The 300 K PV-isotherm of hcp He in He-rich ${\mathrm{H}}_2\text{−}\mathrm{He}$ mixtures along with pure He, plotted in terms of (a) unit-cell volume, (b) relative $a$ lattice parameter, and (c) relative $c$ lattice parameter, as a function of pressure. Solid lines in red, green, blue, and magenta in (a) represent the Vinet EOS fits to the present data compared with pure He (other solid lines) from Refs. [7, 11, 30]. The distorted lattice of hcp He in a 90% He-rich mixture is denoted by a light blue triangle symbol.
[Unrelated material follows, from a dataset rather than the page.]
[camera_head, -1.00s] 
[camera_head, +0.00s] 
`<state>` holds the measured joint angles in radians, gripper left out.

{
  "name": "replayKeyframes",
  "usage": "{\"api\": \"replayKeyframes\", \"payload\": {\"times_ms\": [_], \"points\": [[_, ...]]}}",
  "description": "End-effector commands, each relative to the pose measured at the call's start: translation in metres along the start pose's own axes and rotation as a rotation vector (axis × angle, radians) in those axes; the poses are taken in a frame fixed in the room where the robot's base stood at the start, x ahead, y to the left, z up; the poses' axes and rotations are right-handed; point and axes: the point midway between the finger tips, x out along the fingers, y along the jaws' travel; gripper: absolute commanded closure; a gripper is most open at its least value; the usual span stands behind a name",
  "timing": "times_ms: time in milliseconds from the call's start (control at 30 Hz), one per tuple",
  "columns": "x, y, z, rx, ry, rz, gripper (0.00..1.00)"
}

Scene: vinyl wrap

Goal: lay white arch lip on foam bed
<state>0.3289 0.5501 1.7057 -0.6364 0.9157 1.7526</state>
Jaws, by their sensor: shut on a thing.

Black lines in (b) and (c) are drawn as guides to the eye. Error bars for the volume are within the symbol sizes. Insets in (a) and (c) show a magnified view of the 0–2 GPa region of relative volume and pressure-dependent $c/a$ ratio, respectively.

Figure 6

The XRD patterns of the distorted lattice (denoted by solid red lines) of hcp He in 90% He-rich mixture compared with those of other sample areas without lattice distortion (solid black lines) at (a) 32 GPa and (b) 53 GPa, respectively. The corresponding diffraction images are also shown on the right to compare the distorted [red box, labeled as (2) and (4)] and undistorted [black box, labeled as (1) and (3)] diffraction images.

Figure 7

${\mathrm{H}}_2$ molar volumes of noble-gas solid hydrides, $\mathrm{Xe}{\left({\mathrm{H}}_2\right)}_8$, $\mathrm{Ar}{\left({\mathrm{H}}_2\right)}_4$, and $\mathrm{Kr}{\left({\mathrm{H}}_2\right)}_2$, plotted as a function of the interstitial volumes, illustrating an interstitial filled mixing of ${\mathrm{H}}_2$ in Xe, Ar, and Kr, and maybe Ne—not in He. The specific volume of solid ${\mathrm{H}}_2$ is larger than that of the largest octahedral interstitial site of hypothetical fcc He at 12 GPa. It is likely that the mixing of ${\mathrm{H}}_2\text{−}\mathrm{He}$ occurs via a substitutional ${\mathrm{H}}_2$ inclusion into the basal plane of hcp-He.